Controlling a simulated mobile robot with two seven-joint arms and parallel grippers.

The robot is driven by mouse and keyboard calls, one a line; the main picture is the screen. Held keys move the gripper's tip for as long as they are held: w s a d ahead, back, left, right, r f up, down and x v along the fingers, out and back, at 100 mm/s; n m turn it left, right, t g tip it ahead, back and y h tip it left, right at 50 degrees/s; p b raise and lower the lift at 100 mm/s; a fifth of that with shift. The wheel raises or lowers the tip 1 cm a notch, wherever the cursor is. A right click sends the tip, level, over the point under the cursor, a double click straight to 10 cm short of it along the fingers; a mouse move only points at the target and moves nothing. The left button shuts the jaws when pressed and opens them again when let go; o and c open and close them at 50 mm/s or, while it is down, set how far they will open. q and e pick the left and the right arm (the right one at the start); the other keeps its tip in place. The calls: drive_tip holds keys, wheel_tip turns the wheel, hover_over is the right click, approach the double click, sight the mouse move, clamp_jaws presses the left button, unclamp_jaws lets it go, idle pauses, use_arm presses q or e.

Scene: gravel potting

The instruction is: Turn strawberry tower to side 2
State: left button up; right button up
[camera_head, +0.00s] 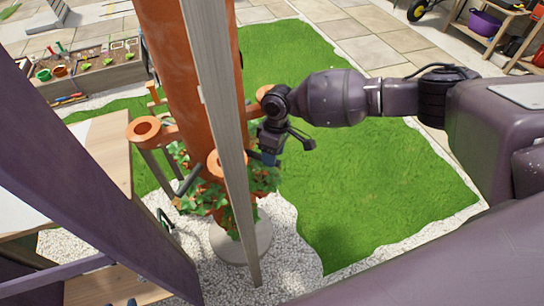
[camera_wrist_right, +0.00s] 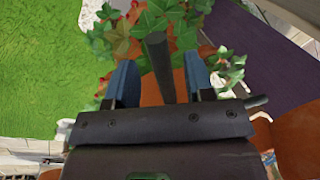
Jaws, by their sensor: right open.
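The strawberry tower (camera_head: 170,60) is a tall terracotta column with cup-shaped pockets, such as the left pocket (camera_head: 146,130). Green leaves grow low on it, and it stands on a round pale base (camera_head: 258,240). My right gripper (camera_head: 268,158) is at the tower's right side, beside the lower leaves. In the right wrist view my right gripper (camera_wrist_right: 160,62) is open, its blue fingers on either side of a dark bar (camera_wrist_right: 158,55). The fingers look apart from the bar; contact cannot be told. Leaves (camera_wrist_right: 150,20) show beyond. My left gripper is not seen.
A pale upright post (camera_head: 222,120) crosses in front of the tower and hides part of it. White gravel (camera_head: 290,270) surrounds the base. A wooden table (camera_head: 108,150) stands close left. Lawn (camera_head: 370,190) lies open to the right. A planter box (camera_head: 100,78) is at the back left.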

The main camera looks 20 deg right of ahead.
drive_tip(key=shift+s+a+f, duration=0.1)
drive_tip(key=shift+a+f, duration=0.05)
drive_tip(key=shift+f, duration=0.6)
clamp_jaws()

□ □ □ □

**Aim of the exercise**
Take every line from the data above that holds "robot" and copy it out.

**Solution to this exercise**
Controlling a simulated mobile robot with two seven-joint arms and parallel grippers.
The robot is driven by mouse and keyboard calls, one a line; the main picture is the screen. Held keys move the gripper's tip for as long as they are held: w s a d ahead, back, left, right, r f up, down and x v along the fingers, out and back, at 100 mm/s; n m turn it left, right, t g tip it ahead, back and y h tip it left, right at 50 degrees/s; p b raise and lower the lift at 100 mm/s; a fifth of that with shift. The wheel raises or lowers the tip 1 cm a notch, wherever the cursor is. A right click sends the tip, level, over the point under the cursor, a double click straight to 10 cm short of it along the fingers; a mouse move only points at the target and moves nothing. The left button shuts the jaws when pressed and opens them again when let go; o and c open and close them at 50 mm/s or, while it is down, set how far they will open. q and e pick the left and the right arm (the right one at the start); the other keeps its tip in place. The calls: drive_tip holds keys, wheel_tip turns the wheel, hover_over is the right click, approach the double click, sight the mouse move, clamp_jaws presses the left button, unclamp_jaws lets it go, idle pauses, use_arm presses q or e.

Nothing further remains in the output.